For me, the half-ponytail has always represented something complex and tenuous. It is really hard to do a good half-ponytail; one is always seeking the perfect balance of ponytail and not-ponytail, the correct amount of hair gathered into a rubber band atop one’s head and the correct amount of hair left to hang over the ears. Go too far in one direction and suddenly you’re wearing a full ponytail by accident, with a few errant strands hanging out, looking unwell. Go too far in the other direction and suddenly your hair is just normal, except with a little chimney sticking out of it. And don’t even get me started on the bumps! It’s nearly impossible to have a half-ponytail without any bumps, because unlike a standard ponytail, you’re not merely smoothing your hair over your scalp — you’re smoothing it over several additional layers of hair, all of which are going in another direction.

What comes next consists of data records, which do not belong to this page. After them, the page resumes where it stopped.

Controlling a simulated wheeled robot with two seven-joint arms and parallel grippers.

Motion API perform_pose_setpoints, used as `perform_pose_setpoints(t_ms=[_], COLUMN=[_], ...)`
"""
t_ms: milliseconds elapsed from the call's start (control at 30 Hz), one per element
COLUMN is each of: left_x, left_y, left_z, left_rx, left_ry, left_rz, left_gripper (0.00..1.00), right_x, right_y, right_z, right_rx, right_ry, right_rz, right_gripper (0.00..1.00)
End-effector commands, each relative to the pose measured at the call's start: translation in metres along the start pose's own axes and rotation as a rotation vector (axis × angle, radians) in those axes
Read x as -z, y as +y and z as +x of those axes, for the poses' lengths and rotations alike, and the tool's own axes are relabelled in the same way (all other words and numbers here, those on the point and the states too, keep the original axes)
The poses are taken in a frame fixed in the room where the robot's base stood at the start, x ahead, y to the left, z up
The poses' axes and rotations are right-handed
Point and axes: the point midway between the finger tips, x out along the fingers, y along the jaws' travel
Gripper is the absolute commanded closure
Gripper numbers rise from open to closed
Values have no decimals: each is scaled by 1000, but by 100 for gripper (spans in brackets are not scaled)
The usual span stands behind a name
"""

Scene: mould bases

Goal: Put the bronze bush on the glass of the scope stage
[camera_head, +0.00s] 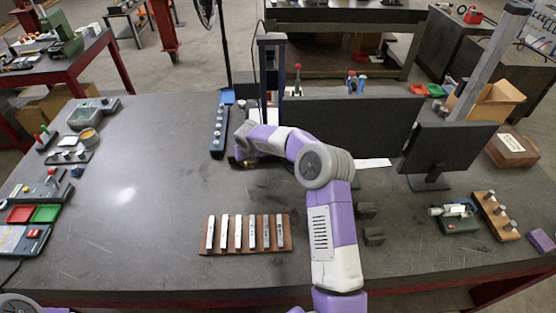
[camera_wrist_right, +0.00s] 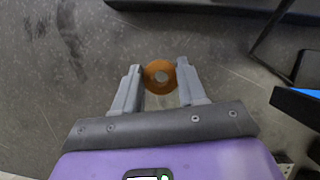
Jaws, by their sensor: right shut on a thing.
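In the right wrist view, the bronze bush (camera_wrist_right: 151,85) is an orange-brown ring with a round hole. It sits between the fingertips of my right gripper (camera_wrist_right: 159,76), which is shut on it. Grey bench top shows around it; its height above the bench is hard to tell. In the head view, my right gripper (camera_head: 239,162) is low over the middle of the bench, and the bush is too small to make out. A dark upright stand (camera_head: 271,62) rises behind my arm; I cannot tell whether it belongs to the scope. The stage glass is not clearly visible. My left gripper is out of view.
A dark block with a row of knobs (camera_head: 219,131) stands just behind my right gripper. A wooden rack (camera_head: 245,249) of pale bars lies in front. Dark monitors (camera_head: 447,149) stand to the right. The left-centre bench (camera_head: 140,180) is clear.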

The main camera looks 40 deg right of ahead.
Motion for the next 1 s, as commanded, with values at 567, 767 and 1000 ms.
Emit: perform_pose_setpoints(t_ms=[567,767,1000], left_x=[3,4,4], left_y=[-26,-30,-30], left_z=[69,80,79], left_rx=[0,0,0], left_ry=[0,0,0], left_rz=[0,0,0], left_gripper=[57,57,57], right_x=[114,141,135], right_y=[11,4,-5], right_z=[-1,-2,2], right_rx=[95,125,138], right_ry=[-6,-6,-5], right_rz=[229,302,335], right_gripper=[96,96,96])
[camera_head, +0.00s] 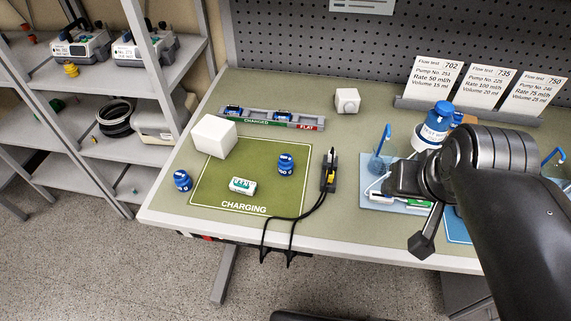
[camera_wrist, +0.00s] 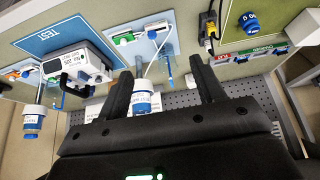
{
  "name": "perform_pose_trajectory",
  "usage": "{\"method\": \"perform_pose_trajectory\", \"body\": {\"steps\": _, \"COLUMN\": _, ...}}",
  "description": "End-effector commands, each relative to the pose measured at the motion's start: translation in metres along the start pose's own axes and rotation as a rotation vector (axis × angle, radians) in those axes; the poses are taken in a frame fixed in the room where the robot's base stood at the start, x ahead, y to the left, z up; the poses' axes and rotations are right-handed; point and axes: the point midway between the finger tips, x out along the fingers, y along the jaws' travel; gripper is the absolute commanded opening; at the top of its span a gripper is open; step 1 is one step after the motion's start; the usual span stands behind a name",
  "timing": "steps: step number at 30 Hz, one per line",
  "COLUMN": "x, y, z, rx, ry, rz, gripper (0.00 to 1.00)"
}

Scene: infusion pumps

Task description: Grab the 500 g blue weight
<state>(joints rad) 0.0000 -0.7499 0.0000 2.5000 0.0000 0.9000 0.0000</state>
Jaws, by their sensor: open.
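One blue weight (camera_head: 286,164) stands on the right part of the green charging mat (camera_head: 217,200). A similar blue weight (camera_head: 182,180) stands on the bench just left of the mat. Their white labels are too small to read with certainty. The wrist view shows one blue weight (camera_wrist: 250,22) at the upper right, beyond the right finger. My gripper (camera_head: 405,180) is over the right part of the bench, above a light-blue mat and well right of both weights. In the wrist view its two fingers (camera_wrist: 160,65) are spread with nothing held between them.
A black-and-yellow charger (camera_head: 329,172) with cables stands between the weights and my gripper. A white block (camera_head: 214,136) and a green-white pack (camera_head: 242,185) are on the charging mat. A blue-capped bottle (camera_head: 435,125) stands behind my gripper. Shelves (camera_head: 140,148) are at left.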

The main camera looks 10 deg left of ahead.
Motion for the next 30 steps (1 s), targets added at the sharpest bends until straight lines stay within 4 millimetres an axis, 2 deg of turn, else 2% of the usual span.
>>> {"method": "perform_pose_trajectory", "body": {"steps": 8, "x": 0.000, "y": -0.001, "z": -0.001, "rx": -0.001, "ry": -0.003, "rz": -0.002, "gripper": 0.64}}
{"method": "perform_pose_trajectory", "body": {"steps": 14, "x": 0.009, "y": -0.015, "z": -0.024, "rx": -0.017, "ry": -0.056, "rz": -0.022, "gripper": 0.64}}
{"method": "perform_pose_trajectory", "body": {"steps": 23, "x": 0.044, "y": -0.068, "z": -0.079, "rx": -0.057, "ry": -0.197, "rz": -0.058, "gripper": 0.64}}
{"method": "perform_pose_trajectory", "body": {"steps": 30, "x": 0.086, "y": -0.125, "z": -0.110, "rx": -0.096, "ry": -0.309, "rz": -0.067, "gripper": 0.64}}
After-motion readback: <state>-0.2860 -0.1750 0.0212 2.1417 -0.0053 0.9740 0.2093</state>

With those challenges in mind, I have ranked the half-ponytails in the pilot episode of House of the Dragon using the following categories: execution on concept (what did the half-pony want to be, and what is it?), level of realism (would the half-pony really be able to stay up like that under the circumstances in which they are wearing it?), and Game of Thrones–y–ness (is it Game of Thrones–y?). It’s important to note here that the plot has nothing to do with this ranking, as I have no clue what’s going on in this show.
This Almost King
I like the low-key nature of this half-pony. It suggests minimal effort. This is a half-pony you do when you have just left the gym and you’re like, “Oh, shit, I have to do my half-pony to go to this palace thing.” It achieves exactly what it sets out to do: humanize this guy who is about to be king, I think. Unfortunately, all of this means it’s incredibly not Game of Thrones–y. It’s more Lord of the Rings–y.

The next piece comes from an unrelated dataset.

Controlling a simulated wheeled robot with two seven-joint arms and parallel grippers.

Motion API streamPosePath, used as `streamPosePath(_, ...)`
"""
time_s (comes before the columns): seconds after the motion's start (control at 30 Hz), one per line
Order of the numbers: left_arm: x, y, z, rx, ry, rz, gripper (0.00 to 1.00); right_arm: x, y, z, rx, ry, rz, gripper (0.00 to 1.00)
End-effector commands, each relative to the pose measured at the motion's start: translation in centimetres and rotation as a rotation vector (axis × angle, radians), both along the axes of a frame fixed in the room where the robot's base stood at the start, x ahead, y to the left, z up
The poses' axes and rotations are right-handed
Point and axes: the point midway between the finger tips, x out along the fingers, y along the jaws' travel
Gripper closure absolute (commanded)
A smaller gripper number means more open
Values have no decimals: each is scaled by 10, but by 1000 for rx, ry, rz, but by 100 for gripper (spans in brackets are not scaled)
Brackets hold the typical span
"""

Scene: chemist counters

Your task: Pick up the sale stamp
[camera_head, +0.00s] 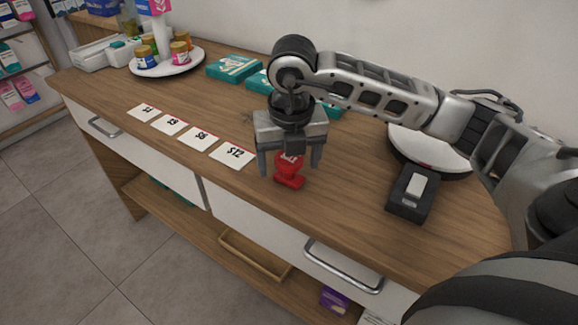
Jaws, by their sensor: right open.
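The red sale stamp (289,179) stands on the wooden counter, near its front edge and right of the price cards. My right gripper (290,172) points down over the stamp. Its two fingers are apart, one on each side of the stamp's upper part in the picture. The gripper's body hides the space above the stamp, and I cannot tell whether the fingers touch it. My left gripper is not in view.
A row of price cards (231,154) lies left of the stamp. A black device (413,192) and a round white-topped thing (432,150) stand to the right. Teal boxes (234,67) and a white round stand (187,62) are farther back. Bare counter lies around the stamp.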

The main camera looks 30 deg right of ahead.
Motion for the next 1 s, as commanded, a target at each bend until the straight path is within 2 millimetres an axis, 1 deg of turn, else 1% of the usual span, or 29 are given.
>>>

This Doomed Pregnant Woman
This is almost not even a half-pony — more of a half-half-pony, as her hair is pulled up in two separate areas, with the suggestion of a joining somewhere in the middle of her head but no actual ponytail to speak of. It achieves what it sets out to achieve: the appearance of exhaustion, but in the part of the Game of Thrones universe where you have staff to do your updos for you. This is the half-pony of a woman who has no time to care about her hair because she is about to get in the bath for the eighth time today, then die.
This Interesting Woman
This is an elaborate half-pony that includes both braids and some kind of special ornament. The execution is incredible and very Game of Thrones–y, but I don’t buy its realism. It would hurt to wear your hair like that for a whole ceremony, and I don’t quite understand the physics of the ornament portion. But this half-pony raises an important question: Who is she?
This Main Girl
This is really more of a quarter-pony. First, this girl did a half-pony, then divided that half-pony into two additional half-ponies, which she then formed into a braid, sort of like a river with several tributaries. High complexity, high effort, perhaps meant to indicate that this is the Main Girl of the show. While it is very Game of Thrones–y, it would not hold up while riding dragons. Docked for realism.
This Main Girl’s Friend
This is the most traditional half-pony we’ve seen yet. It feels very out of place in the context of the series, but I admire it for giving “Joe Wright period adaptation”: the curls, the minimal amount of hair sitting on top of the head, the stiffness, the length, the fact that she is the only person on this show who is not freakishly blonde. I guess this is supposed to be the main girl’s one Jewish friend.
This Important Guy
I like this half-pony. It says, “I tried, but not too much, because I have a lot of war to do.”
These Randos in the Crowd
They have no faces, they have no names, but they do have incredibly elaborate half-ponies. This one in particular is stunningly complicated, the kind of half-pony that says, “Yes, I am a peasant watching people fight each other to the death, but I have more hair than you will ever dream of.”
This Incestuous Uncle
This is the most classic half-pony we’ve seen thus far. It’s sleek on top, no bumps. It’s not super-high, but it’s not a low pony either — it sits at a very reasonable place on the guy’s head. It’s also got a great pony-to-hair ratio. Exactly half of this creepy fuck’s hair is in the pony and the other half is spilling over his freaky body as he flirts with his niece, who looks 14 years old. It’s not very Game of Thrones–y, because it has no real frills to speak of, but it does achieve the platonic ideal of a half-pony while involving itself in incest, and for that, I’ll rank it here.
The Incestuous Uncle’s Girlfriend (?)
This one is particularly boho and interesting. It is also not very Game of Thrones–y (too cool), but it is highly realistic (half-pony mussed from having sex with incestuous uncle) and achieves its goal (of looking both cool and mussed from sex). I love Sonoya Mizuno and I hope she is being paid handsomely for this role.
This Petite Legend
This gray-haired child has by far the best half-pony in the pilot episode. Not only is it larger than her entire body, but it is incredibly chic, with the sort of slouchy off-duty Hadid vibe the girlies are paying thousands for in lower Manhattan. Where the heck is her spinoff?